• _Work required_: Below are some entries. Copy each line that holds the string "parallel".
******************************
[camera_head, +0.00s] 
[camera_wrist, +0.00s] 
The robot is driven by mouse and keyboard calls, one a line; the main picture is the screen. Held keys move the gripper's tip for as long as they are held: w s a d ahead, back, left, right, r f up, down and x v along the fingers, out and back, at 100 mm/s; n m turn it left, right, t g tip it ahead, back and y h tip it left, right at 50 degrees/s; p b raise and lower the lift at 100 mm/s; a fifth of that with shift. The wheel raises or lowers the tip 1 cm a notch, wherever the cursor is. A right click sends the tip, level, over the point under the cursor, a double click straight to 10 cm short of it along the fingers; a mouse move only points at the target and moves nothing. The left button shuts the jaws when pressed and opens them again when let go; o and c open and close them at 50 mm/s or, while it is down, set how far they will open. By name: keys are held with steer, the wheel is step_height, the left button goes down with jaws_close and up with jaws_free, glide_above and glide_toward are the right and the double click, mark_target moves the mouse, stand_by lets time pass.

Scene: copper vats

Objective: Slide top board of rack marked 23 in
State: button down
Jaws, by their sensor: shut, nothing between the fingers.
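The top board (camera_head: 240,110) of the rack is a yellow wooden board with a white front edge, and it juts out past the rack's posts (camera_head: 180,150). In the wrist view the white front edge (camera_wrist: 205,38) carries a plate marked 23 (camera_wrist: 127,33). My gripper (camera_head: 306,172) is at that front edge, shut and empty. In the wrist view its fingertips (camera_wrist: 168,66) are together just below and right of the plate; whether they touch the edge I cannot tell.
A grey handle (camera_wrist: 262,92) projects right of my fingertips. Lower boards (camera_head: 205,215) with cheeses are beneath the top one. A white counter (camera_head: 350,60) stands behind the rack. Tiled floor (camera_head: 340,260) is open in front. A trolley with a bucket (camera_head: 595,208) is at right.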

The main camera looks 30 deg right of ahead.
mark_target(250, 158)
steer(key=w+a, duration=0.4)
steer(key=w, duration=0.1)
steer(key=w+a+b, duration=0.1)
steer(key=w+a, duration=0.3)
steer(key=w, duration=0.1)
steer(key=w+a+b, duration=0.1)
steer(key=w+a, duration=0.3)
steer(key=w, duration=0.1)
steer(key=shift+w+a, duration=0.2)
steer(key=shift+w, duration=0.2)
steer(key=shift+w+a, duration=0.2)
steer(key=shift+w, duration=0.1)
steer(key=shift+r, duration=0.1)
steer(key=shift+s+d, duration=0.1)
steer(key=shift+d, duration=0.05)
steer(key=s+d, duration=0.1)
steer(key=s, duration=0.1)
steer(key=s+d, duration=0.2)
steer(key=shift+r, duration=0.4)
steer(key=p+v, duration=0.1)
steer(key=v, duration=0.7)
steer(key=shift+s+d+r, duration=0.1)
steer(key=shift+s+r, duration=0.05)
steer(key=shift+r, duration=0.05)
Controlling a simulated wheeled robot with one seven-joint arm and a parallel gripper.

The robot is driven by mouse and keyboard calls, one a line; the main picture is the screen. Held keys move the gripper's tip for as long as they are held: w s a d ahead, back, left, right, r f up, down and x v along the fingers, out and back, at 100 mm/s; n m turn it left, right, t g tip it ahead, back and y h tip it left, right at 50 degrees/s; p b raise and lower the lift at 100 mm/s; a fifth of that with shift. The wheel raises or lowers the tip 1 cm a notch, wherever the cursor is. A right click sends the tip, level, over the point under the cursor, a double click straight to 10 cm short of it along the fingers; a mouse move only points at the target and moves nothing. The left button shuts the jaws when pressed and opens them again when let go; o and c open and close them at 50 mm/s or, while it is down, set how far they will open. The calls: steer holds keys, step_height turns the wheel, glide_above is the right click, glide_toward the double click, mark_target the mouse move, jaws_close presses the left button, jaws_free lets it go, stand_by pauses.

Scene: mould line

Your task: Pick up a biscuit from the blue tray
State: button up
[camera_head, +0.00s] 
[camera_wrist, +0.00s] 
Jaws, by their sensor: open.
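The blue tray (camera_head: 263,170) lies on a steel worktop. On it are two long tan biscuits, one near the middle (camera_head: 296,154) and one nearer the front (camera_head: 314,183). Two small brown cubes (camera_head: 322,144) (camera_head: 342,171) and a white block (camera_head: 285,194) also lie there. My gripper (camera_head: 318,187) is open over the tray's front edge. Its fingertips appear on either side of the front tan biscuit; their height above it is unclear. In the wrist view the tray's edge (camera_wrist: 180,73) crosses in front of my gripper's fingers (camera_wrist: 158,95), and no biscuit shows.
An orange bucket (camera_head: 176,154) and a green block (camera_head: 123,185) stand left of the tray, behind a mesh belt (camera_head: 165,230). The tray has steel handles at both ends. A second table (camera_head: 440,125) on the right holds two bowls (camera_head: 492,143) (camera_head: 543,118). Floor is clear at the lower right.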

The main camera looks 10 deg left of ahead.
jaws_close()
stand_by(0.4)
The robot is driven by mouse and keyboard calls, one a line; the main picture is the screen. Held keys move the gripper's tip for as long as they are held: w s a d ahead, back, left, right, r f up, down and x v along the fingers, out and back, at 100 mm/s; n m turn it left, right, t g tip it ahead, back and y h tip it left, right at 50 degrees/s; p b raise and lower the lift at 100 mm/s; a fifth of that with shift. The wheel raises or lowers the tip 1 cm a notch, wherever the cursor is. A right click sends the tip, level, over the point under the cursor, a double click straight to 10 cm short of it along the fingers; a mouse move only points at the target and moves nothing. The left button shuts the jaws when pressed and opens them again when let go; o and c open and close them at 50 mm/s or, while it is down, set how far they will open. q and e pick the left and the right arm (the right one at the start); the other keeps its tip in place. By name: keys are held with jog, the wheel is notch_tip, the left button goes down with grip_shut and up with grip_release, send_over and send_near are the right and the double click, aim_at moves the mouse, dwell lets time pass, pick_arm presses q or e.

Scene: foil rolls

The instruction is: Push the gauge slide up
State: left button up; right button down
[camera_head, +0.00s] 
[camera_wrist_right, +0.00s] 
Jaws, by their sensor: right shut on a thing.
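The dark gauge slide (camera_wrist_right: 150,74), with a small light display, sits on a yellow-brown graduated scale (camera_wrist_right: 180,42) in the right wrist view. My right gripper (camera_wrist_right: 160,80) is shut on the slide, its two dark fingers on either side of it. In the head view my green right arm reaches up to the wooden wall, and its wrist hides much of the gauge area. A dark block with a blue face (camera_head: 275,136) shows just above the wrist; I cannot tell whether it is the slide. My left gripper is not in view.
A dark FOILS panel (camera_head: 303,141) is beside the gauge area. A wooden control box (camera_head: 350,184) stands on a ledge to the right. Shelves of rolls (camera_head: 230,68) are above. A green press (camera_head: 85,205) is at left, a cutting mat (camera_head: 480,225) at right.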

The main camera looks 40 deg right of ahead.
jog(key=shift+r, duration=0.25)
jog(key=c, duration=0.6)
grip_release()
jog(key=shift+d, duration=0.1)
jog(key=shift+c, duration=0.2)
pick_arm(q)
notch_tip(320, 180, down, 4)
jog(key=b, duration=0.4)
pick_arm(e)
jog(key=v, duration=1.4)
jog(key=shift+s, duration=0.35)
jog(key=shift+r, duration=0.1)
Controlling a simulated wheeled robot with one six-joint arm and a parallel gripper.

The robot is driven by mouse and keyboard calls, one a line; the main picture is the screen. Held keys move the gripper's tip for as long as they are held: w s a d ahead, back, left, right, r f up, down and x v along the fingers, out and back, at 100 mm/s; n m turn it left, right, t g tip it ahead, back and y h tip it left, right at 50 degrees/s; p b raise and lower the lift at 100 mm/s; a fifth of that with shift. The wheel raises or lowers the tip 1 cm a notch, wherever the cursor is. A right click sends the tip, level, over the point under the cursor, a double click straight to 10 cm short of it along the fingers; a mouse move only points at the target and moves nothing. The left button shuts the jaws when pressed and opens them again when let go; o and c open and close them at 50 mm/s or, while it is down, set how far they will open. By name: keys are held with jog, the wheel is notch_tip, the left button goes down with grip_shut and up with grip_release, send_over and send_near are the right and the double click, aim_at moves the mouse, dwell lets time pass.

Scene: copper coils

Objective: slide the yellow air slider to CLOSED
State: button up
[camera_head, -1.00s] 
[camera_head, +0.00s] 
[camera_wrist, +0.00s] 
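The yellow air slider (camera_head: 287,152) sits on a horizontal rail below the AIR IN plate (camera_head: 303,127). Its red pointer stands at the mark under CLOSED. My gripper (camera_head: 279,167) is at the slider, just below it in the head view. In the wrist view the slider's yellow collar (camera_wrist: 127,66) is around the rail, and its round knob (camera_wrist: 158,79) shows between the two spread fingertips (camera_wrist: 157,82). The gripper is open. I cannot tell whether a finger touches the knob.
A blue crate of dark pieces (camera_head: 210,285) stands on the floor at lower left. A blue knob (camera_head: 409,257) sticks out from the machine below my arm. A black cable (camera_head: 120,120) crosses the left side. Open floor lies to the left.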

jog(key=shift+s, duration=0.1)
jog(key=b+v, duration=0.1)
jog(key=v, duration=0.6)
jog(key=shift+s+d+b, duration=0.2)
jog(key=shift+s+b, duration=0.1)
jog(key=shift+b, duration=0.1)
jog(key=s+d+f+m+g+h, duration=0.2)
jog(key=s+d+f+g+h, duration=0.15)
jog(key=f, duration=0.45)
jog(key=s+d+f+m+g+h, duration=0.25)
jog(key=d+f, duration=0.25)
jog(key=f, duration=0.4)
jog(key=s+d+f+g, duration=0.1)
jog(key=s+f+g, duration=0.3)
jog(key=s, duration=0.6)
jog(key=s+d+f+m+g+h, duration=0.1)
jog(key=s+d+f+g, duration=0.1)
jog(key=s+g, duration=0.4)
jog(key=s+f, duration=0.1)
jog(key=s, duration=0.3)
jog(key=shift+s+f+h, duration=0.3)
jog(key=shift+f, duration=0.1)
******************************
• _Solution to this exercise_:
Controlling a simulated wheeled robot with one seven-joint arm and a parallel gripper.
Controlling a simulated wheeled robot with one six-joint arm and a parallel gripper.

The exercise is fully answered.